Adobe AEM flaw added to CISA KEV (CVSS 10.0)

CISA added CVE-2025-54253 to its KEV catalogue, citing active exploitation. The bug impacts Adobe Experience Manager (AEM) Forms on JEE ≤ 6.5.23.0 and was fixed in 6.5.0-0108 (August 2025). Researchers describe it as an authentication bypass to RCE chain via an exposed /adminui/debug servlet evaluating OGNL expressions, enabling unauthenticated command execution. A related flaw CVE-2025-54254 (XXE) was also patched.
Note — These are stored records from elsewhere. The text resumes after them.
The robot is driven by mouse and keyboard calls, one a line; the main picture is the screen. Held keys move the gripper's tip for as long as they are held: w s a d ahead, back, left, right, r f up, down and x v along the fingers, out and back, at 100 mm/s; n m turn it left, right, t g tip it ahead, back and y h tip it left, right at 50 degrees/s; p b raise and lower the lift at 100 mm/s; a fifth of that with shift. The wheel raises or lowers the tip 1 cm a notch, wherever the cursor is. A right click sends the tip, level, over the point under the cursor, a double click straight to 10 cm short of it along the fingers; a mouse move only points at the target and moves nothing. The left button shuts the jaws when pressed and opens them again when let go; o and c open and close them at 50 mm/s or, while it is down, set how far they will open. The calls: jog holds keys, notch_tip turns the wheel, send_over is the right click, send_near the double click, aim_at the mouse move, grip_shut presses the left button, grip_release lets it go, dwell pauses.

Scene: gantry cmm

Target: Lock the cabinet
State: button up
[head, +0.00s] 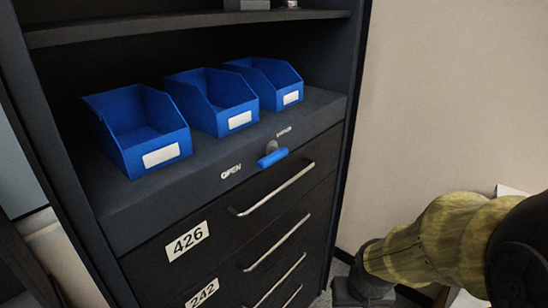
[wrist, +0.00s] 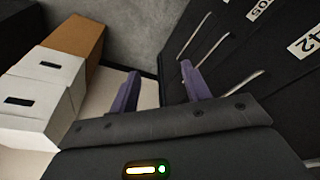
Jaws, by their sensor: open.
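The dark cabinet (head: 110,232) stands at the left in the head view. A blue lock handle (head: 272,158) sits on a grey pivot on its upper front strip. The label "OPEN" (head: 231,172) is left of the handle, and a second label (head: 284,131), too small to read surely, is above right. The blue grip lies nearly level, below the pivot. My gripper (wrist: 160,82) is open and empty, its purple fingers apart, in the wrist view. It points down past the cabinet's drawer fronts, away from the handle, which the wrist view does not show.
Three blue bins (head: 150,130) stand on the cabinet shelf. Below are several shut drawers with bar handles (head: 275,188) that stick out. White boxes (wrist: 40,85) and a brown box (wrist: 75,45) stand on the floor. A bare wall (head: 450,90) is right of the cabinet.

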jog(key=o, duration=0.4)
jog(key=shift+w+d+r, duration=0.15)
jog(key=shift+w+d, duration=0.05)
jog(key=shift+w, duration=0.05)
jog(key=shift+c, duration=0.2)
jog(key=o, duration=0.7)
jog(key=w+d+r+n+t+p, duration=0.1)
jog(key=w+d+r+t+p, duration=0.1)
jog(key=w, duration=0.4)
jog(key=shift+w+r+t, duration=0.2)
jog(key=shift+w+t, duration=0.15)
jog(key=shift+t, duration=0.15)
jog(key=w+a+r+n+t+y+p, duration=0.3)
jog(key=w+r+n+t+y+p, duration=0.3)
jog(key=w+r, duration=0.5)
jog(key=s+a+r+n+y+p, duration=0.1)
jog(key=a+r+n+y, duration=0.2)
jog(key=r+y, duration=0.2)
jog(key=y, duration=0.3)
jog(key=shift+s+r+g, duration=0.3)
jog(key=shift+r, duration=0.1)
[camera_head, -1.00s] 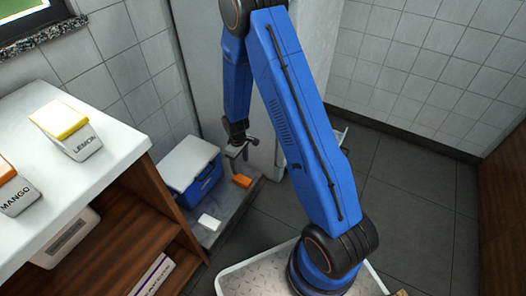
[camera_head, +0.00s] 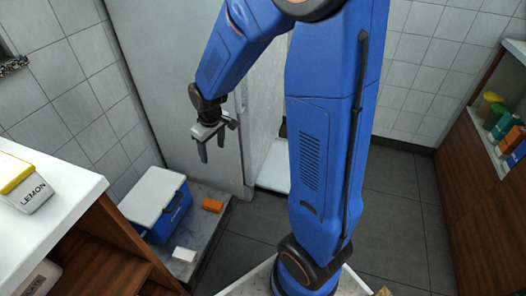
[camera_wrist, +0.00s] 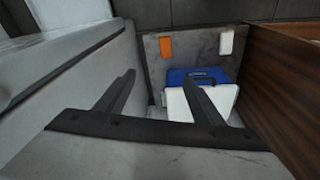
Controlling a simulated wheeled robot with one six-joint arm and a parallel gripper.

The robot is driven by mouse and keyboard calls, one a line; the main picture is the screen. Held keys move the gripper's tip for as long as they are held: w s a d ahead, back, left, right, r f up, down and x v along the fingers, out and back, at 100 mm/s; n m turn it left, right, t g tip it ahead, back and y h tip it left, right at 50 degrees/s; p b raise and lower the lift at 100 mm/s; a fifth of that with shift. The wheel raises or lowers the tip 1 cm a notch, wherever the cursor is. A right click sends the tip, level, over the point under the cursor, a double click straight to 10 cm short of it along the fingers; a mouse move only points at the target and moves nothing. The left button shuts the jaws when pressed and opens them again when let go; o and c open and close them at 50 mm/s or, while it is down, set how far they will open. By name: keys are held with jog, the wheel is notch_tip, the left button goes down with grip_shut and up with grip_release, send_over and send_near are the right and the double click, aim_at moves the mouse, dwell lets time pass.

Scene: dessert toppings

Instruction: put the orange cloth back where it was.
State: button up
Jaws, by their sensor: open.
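The orange cloth (camera_head: 213,205) is a small folded block lying on the low grey slab (camera_head: 213,225), to the right of the blue cooler. In the wrist view the cloth (camera_wrist: 166,47) lies on the slab near its far left corner. My gripper (camera_head: 214,150) is open and empty, pointing down, raised well above the cloth and apart from it.
A blue cooler with a white lid (camera_head: 153,195) stands on the slab, and a white block (camera_head: 184,254) lies in front. A wooden shelf unit (camera_head: 110,240) bounds the left, carrying a LEMON container (camera_head: 27,192). Dark floor (camera_head: 385,215) is clear; a right-hand shelf (camera_head: 465,185) holds colourful containers.

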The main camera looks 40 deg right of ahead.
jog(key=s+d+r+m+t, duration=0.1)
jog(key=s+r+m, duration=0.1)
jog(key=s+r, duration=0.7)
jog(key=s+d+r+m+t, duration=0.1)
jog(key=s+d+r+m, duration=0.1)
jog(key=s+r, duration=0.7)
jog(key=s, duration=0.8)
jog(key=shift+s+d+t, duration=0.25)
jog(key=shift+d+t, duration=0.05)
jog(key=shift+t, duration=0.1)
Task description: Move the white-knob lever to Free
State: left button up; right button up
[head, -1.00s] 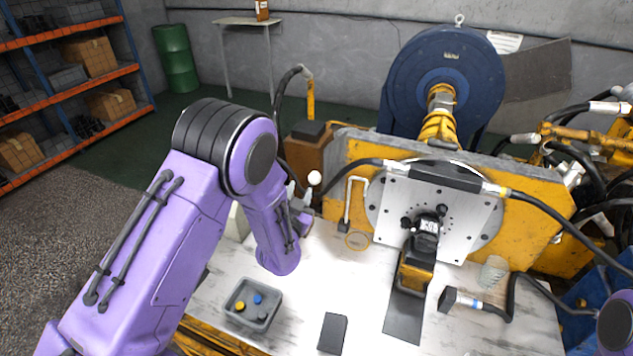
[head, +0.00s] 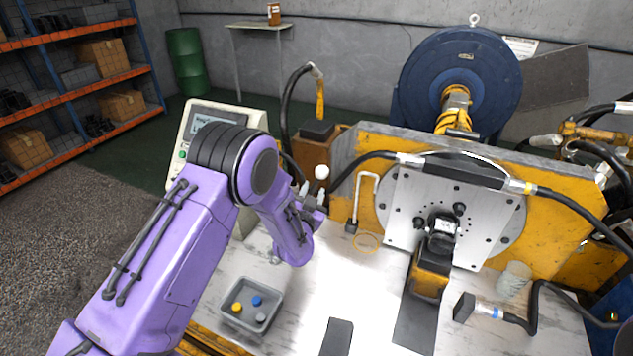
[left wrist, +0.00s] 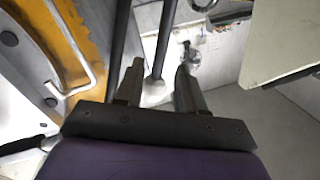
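The lever's white knob (head: 322,172) shows in the head view just above and beyond the tip of my left gripper (head: 312,194). The lever's shaft is mostly hidden behind the gripper and arm, and I cannot read a Free mark. In the left wrist view the two fingers of my left gripper (left wrist: 158,82) stand apart, with a gap between them. A dark rod (left wrist: 165,40) runs down into that gap and a pale patch lies at its lower end. I cannot tell whether the fingers touch it. My right gripper is out of view.
A cream console with a screen (head: 213,118) stands behind my left arm. The yellow motor stand (head: 545,220) with its grey plate is to the right. A grey tray (head: 275,318) with coloured caps sits on the bench. Black hoses (head: 570,208) cross the right side.

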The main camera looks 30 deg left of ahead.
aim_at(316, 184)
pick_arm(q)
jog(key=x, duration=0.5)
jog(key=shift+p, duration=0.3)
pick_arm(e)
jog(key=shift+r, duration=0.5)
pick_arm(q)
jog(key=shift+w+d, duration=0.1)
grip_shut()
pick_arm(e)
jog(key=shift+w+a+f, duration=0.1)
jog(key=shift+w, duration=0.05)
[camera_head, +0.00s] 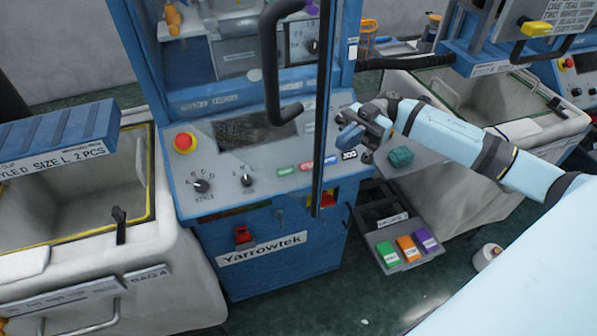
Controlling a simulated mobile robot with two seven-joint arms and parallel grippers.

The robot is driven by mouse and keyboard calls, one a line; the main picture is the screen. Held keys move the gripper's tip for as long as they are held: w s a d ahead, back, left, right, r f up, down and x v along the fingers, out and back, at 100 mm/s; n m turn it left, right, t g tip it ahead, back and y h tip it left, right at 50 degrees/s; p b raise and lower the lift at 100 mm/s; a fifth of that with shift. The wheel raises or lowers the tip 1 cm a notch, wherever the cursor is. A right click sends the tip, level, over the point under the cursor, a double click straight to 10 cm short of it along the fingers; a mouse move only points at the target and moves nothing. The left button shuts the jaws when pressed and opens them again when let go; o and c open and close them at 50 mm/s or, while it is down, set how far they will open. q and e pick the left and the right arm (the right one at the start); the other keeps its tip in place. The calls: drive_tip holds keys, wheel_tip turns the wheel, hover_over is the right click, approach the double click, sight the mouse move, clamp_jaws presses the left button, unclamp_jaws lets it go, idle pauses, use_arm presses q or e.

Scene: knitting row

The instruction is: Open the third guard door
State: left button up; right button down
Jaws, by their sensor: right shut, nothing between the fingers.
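The blue knitting machine (265,250) labelled Yarrowtek stands in the middle. Its guard door (321,150) shows nearly edge-on as a thin dark upright panel, swung out towards me over the console. A black bar handle (268,65) sticks out from the door's left side. I cannot tell from a label whether this is the third door. My right gripper (352,132) is shut and empty, just right of the door's edge and apart from the handle. My left gripper is out of view.
The console has a red stop button (184,142), knobs and small coloured buttons. A bin (185,280) stands at left and another (500,100) at right. A low stand with coloured blocks (408,248) and a white spool (487,256) are on the green floor.

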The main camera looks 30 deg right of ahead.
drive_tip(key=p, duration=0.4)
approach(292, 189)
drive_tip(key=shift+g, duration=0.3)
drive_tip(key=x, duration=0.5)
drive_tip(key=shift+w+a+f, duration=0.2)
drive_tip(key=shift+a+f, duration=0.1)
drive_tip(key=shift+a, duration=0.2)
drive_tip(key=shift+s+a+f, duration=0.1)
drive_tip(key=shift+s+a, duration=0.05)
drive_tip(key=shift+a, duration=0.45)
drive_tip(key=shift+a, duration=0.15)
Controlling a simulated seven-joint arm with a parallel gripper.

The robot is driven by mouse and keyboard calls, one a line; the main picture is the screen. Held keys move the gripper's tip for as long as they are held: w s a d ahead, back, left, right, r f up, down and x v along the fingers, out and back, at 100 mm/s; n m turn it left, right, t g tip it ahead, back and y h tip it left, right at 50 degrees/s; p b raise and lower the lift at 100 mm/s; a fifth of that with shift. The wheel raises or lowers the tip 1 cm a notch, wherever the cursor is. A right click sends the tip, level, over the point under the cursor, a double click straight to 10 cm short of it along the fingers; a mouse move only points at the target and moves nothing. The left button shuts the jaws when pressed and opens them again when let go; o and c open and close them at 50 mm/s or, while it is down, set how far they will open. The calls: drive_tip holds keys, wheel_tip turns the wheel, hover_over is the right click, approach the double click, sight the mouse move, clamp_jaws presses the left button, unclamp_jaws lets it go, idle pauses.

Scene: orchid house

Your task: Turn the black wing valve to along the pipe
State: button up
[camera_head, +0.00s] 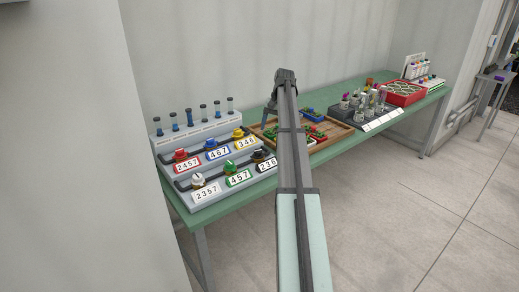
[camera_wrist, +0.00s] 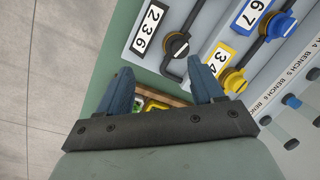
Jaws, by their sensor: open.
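The black wing valve (camera_head: 259,155) sits at the right end of the front row on the grey stepped valve panel (camera_head: 203,196), above a label reading 236. In the wrist view, the black valve (camera_wrist: 177,45) shows at upper centre beside its label, on a dark pipe; I cannot tell its wing angle clearly. My gripper (camera_head: 268,114) is above the table, behind and higher than the black valve in the head view. In the wrist view, my gripper (camera_wrist: 163,88) has its two blue fingers spread apart with nothing between them. The fingers are clear of the black valve.
Yellow (camera_head: 238,133), blue (camera_head: 211,143), red (camera_head: 180,155), green (camera_head: 230,168) and white (camera_head: 198,181) valves share the panel. Several blue-filled tubes (camera_head: 203,113) stand behind. A wooden tray (camera_head: 345,131) of plants lies right of the panel on the green table (camera_head: 300,168).

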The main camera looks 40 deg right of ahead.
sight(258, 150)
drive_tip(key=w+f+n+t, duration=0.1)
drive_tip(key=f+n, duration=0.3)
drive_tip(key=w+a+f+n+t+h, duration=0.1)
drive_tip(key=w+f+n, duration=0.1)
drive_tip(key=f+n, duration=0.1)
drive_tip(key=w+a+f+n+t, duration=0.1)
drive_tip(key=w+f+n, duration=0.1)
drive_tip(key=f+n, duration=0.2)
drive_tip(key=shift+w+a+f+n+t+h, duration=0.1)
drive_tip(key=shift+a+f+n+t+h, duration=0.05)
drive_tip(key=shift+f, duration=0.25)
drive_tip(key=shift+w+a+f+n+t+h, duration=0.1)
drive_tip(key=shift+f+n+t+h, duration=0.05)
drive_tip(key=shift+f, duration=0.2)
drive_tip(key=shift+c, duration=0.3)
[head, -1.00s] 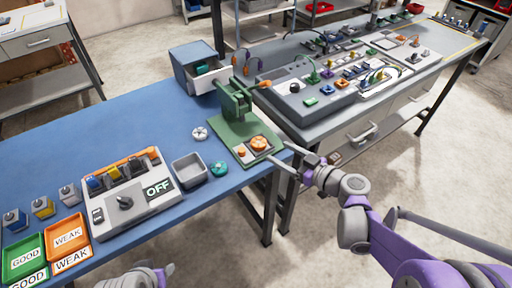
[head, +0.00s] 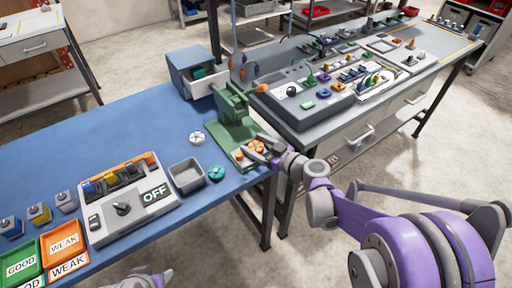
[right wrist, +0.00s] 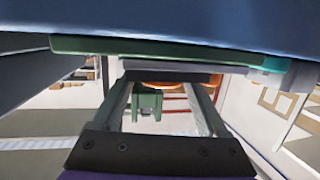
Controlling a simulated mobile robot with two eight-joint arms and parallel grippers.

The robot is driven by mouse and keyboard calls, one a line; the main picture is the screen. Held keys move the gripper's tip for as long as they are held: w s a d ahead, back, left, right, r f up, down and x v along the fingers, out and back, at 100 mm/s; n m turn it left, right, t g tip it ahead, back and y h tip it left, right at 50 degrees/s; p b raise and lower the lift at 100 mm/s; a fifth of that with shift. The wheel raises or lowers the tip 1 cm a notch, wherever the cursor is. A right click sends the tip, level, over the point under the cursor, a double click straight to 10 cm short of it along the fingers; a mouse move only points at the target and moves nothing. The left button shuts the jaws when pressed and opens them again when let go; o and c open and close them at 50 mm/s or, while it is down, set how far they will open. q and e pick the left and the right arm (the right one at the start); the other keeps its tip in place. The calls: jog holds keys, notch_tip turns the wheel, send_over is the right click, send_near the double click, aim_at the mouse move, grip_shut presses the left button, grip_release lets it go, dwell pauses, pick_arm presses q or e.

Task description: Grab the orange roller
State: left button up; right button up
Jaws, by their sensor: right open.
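The orange roller (head: 257,145) sits on the green press's base plate (head: 223,140), near the right front edge of the blue table. My right gripper (head: 258,151) is open at the roller, with its fingers reaching over the plate in the head view. In the right wrist view a strip of the orange roller (right wrist: 165,85) shows between the two fingers (right wrist: 165,95); most of it is hidden. I cannot tell whether the fingers touch it. My left gripper (head: 150,277) is partly cut off at the bottom edge of the head view, and its jaw state is unclear.
The green press column (head: 232,103) stands just behind the roller. A grey bin (head: 187,176), a teal wheel (head: 216,173) and a white wheel (head: 197,138) lie to the left. A grey workbench (head: 300,135) stands close on the right.

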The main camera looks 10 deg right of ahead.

U.S. federal agencies must remediate by 5 Nov 2025. Proof-of-concept code exists; exploitation details remain sparse.

Adobe AEM bug gets a perfect 10—and attackers noticed.

If your marketing stack includes Adobe Experience Manager (AEM) Forms on JEE, stop reading this on public Wi-Fi. CISA has dropped CVE-2025-54253 (CVSS 10.0) into the Known Exploited Vulnerabilities list after spotting active attacks. Fixed in 6.5.0-0108, the issue lets unauthenticated users hit /adminui/debug and get the server to execute OGNL as Java code. In plain English: one HTTP request, remote code execution, sad faces all round. A related XXE issue (CVE-2025-54254) was patched at the same time.

Researchers say the vulnerable endpoint was a bit too helpful for developers and ended up helpful for everyone else too. Proof-of-concept code is public, which means opportunistic scanning won’t be far behind.

What to do (yesterday):
• Patch to 6.5.0-0108 (or newer) immediately.
• Restrict /adminui/ paths; put AEM admin behind VPN/allow-lists.
• Review logs for odd /adminui/debug requests and command execution artefacts.
• Rotate credentials, check outbound egress, and watch for webshells.

Deadlines: U.S. federal agencies have until 5 November 2025 to comply—take that as a hint for your own change board. This is one of those rare “perfect 10” days you definitely don’t want to celebrate. Patch first; coffee later.